■ PROBLEM TO SOLVE
Pull every line that holds the word "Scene" from the entries.
--- START OF TASK DATA ---
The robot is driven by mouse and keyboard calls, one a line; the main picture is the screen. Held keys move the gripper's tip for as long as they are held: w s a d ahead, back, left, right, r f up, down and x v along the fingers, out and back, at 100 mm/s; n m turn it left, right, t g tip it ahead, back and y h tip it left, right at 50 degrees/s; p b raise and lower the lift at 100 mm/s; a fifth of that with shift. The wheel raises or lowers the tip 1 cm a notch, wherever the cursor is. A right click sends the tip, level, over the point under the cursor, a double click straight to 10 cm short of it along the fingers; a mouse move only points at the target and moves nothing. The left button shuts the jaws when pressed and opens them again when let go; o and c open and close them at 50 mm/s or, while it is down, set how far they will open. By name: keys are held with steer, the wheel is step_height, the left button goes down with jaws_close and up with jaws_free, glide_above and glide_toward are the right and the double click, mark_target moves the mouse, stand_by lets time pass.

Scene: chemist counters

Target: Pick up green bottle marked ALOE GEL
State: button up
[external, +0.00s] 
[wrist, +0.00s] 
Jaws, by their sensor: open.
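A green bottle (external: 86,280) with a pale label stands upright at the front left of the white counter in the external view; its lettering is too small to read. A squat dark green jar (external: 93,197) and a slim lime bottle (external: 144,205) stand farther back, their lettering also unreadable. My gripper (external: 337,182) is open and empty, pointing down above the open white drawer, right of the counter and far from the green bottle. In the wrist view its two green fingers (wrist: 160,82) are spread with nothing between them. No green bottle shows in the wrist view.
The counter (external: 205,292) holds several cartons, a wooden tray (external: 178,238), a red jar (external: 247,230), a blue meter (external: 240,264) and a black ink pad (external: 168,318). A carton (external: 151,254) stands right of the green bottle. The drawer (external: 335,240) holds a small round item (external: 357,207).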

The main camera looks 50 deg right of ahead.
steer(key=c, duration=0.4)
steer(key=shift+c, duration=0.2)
--- END OF TASK DATA ---
--- START OF TASK DATA ---
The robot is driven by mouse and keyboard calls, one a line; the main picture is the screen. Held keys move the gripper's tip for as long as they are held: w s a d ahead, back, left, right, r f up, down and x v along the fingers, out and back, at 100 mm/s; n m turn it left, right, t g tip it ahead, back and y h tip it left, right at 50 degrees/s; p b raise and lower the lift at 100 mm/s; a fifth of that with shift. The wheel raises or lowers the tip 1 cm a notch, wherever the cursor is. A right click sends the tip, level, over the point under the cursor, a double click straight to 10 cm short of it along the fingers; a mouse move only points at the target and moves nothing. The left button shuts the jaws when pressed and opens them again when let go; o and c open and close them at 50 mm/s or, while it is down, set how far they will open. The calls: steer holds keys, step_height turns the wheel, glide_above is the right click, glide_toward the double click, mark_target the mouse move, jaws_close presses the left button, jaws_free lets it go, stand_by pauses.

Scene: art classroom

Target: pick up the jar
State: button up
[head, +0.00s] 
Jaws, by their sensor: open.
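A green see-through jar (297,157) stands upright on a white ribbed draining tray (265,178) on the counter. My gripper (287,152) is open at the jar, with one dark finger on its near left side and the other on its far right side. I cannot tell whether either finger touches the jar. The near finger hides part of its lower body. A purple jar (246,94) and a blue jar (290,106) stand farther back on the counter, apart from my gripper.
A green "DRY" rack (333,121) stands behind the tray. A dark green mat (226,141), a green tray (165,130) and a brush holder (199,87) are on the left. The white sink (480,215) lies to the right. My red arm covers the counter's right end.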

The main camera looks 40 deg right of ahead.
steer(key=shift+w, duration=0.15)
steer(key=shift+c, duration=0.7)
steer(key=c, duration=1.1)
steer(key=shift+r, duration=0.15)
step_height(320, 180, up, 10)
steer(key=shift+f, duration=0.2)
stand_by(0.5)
--- END OF TASK DATA ---
--- START OF TASK DATA ---
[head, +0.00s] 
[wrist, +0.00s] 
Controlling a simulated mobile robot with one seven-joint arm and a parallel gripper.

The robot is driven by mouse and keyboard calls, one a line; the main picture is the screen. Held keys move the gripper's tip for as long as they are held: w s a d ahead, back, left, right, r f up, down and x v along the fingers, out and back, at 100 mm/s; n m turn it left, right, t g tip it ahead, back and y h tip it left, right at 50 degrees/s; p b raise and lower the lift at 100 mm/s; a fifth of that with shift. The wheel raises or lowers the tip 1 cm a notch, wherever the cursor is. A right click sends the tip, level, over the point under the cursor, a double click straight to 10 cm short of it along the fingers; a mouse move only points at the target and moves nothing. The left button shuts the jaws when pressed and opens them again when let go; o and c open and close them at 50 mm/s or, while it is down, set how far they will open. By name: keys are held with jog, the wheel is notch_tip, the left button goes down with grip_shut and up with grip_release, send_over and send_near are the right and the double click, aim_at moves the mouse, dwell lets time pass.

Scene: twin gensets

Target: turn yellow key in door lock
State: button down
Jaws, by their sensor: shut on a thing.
--- END OF TASK DATA ---
■ RESPONSE FOR THIS EXERCISE
Scene: chemist counters
Scene: art classroom
Scene: twin gensets

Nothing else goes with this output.